_Recorded robot episodes:_
────────────────────

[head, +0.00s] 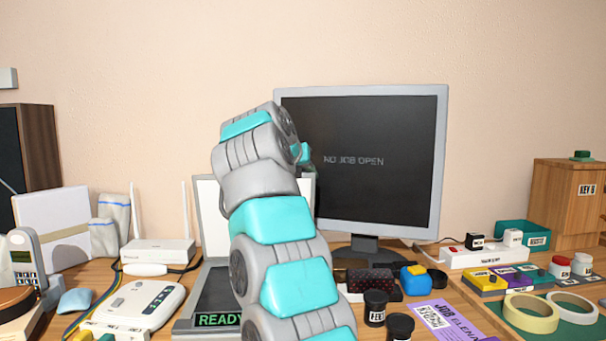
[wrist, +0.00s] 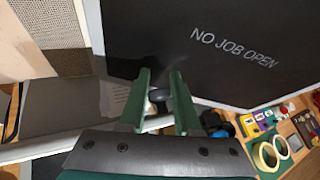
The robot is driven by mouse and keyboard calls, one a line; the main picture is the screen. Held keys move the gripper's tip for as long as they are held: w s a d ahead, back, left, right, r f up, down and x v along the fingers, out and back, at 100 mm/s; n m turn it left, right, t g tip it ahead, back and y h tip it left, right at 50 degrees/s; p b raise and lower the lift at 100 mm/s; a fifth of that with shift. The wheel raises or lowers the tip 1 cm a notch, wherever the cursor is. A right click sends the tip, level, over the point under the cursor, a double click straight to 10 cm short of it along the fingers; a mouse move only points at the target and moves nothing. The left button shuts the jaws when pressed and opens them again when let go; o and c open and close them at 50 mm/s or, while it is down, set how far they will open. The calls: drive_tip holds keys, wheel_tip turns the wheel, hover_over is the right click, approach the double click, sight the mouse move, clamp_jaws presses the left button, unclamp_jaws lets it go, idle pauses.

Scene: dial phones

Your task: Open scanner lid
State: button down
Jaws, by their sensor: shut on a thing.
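The scanner (head: 190,327) sits on the desk behind my arm, with a green READY sign on its front edge. Its lid (head: 213,215) stands raised, close to upright, with the pale inner face toward the head camera. My arm hides much of the lid and the scanner bed. My gripper (wrist: 162,72) is at the lid's upper right, mostly hidden behind my arm in the head view. In the wrist view its green fingers are close together, with a small dark rounded part between them, seemingly on the lid's edge. The exact contact is hard to see.
A monitor (head: 368,160) reading NO JOB OPEN stands close behind my gripper. Left of the scanner are a white router (head: 157,252) and a white device (head: 138,303). Dark jars (head: 376,308), a purple card (head: 452,318) and tape rolls (head: 531,312) lie to the right.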

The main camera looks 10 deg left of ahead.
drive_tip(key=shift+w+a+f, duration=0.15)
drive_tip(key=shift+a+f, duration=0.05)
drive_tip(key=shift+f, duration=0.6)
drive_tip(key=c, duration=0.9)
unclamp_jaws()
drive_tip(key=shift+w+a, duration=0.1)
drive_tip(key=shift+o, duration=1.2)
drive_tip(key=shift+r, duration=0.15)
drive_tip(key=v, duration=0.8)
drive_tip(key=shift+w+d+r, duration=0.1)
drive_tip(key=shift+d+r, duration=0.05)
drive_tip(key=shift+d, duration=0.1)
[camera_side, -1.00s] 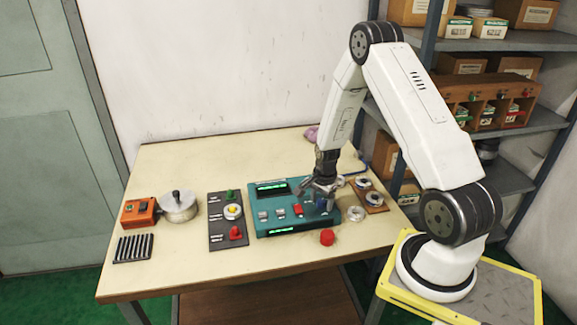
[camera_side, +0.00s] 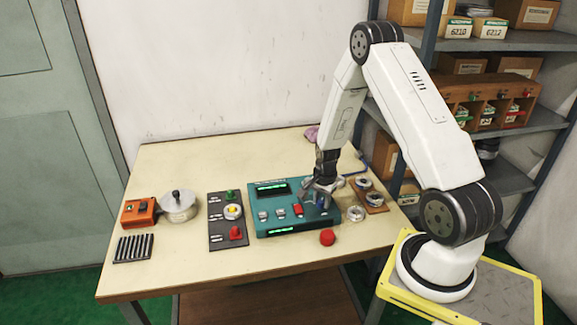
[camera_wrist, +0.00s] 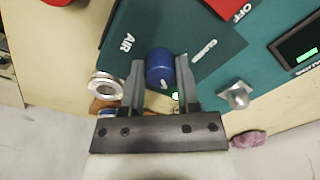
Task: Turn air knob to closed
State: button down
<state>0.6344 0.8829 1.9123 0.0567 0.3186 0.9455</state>
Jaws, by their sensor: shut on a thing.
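The blue air knob (camera_wrist: 160,68) stands on the teal panel (camera_wrist: 215,62) beside the printed word AIR. A second pale label, partly hard to read, lies on the knob's other side. My gripper (camera_wrist: 160,72) is shut on the knob, with one finger on each side of it. In the side view my gripper (camera_side: 321,193) is down at the right end of the teal panel (camera_side: 283,229). It hides most of the knob there.
A red switch (camera_side: 298,210) and silver knobs are on the same panel. A red ball-like piece (camera_side: 327,238) lies in front of it. Bearing rings (camera_side: 355,214) lie to the right. A dark plate with buttons (camera_side: 214,240) is to the left.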

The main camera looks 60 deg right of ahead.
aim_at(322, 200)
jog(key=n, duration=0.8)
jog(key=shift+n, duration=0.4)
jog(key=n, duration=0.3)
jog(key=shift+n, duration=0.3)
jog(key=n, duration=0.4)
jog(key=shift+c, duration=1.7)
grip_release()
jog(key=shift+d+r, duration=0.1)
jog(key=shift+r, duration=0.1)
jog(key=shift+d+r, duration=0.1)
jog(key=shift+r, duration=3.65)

────────────────────

_REQUIREMENT:_ Omit every picture, and otherwise quote the entries exactly.

_ANSWER BELOW:_
[head, +0.00s] 
[wrist, +0.00s] 
The robot is driven by mouse and keyboard calls, one a line; the main picture is the screen. Held keys move the gripper's tip for as long as they are held: w s a d ahead, back, left, right, r f up, down and x v along the fingers, out and back, at 100 mm/s; n m turn it left, right, t g tip it ahead, back and y h tip it left, right at 50 degrees/s; p b raise and lower the lift at 100 mm/s; a fifth of that with shift. The wheel raises or lowers the tip 1 cm a notch, wherever the cursor is. A right click sends the tip, level, over the point under the cursor, a double click straight to 10 cm short of it along the fingers; a mouse move only points at the target and moves nothing. The left button shuts the jaws when pressed and opens them again when let go; o and c open and close them at 50 mm/s or, while it is down, set how far they will open. The calls: drive_tip holds keys, wheel_tip turns the wheel, hover_over is the right click, approach the double click, sight the mouse move, clamp_jaws presses the left button, unclamp_jaws lets it go, idle pauses.

Scene: dial phones

Your task: Open scanner lid
State: button down
Jaws, by their sensor: shut on a thing.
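The scanner (head: 190,327) sits on the desk behind my arm, with a green READY sign on its front edge. Its lid (head: 213,215) stands raised, close to upright, with the pale inner face toward the head camera. My arm hides much of the lid and the scanner bed. My gripper (wrist: 162,72) is at the lid's upper right, mostly hidden behind my arm in the head view. In the wrist view its green fingers are close together, with a small dark rounded part between them, seemingly on the lid's edge. The exact contact is hard to see.
A monitor (head: 368,160) reading NO JOB OPEN stands close behind my gripper. Left of the scanner are a white router (head: 157,252) and a white device (head: 138,303). Dark jars (head: 376,308), a purple card (head: 452,318) and tape rolls (head: 531,312) lie to the right.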

The main camera looks 10 deg left of ahead.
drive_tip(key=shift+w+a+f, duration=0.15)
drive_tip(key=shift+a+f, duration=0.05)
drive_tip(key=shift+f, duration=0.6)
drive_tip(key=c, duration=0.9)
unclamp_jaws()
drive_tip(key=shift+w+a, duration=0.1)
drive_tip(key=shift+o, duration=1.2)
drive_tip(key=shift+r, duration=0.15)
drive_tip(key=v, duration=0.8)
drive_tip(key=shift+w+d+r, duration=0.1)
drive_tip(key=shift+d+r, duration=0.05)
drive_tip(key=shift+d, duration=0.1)
[camera_side, -1.00s] 
[camera_side, +0.00s] 
[camera_wrist, +0.00s] 
Task: Turn air knob to closed
State: button down
<state>0.6344 0.8829 1.9123 0.0567 0.3186 0.9455</state>
Jaws, by their sensor: shut on a thing.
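The blue air knob (camera_wrist: 160,68) stands on the teal panel (camera_wrist: 215,62) beside the printed word AIR. A second pale label, partly hard to read, lies on the knob's other side. My gripper (camera_wrist: 160,72) is shut on the knob, with one finger on each side of it. In the side view my gripper (camera_side: 321,193) is down at the right end of the teal panel (camera_side: 283,229). It hides most of the knob there.
A red switch (camera_side: 298,210) and silver knobs are on the same panel. A red ball-like piece (camera_side: 327,238) lies in front of it. Bearing rings (camera_side: 355,214) lie to the right. A dark plate with buttons (camera_side: 214,240) is to the left.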

The main camera looks 60 deg right of ahead.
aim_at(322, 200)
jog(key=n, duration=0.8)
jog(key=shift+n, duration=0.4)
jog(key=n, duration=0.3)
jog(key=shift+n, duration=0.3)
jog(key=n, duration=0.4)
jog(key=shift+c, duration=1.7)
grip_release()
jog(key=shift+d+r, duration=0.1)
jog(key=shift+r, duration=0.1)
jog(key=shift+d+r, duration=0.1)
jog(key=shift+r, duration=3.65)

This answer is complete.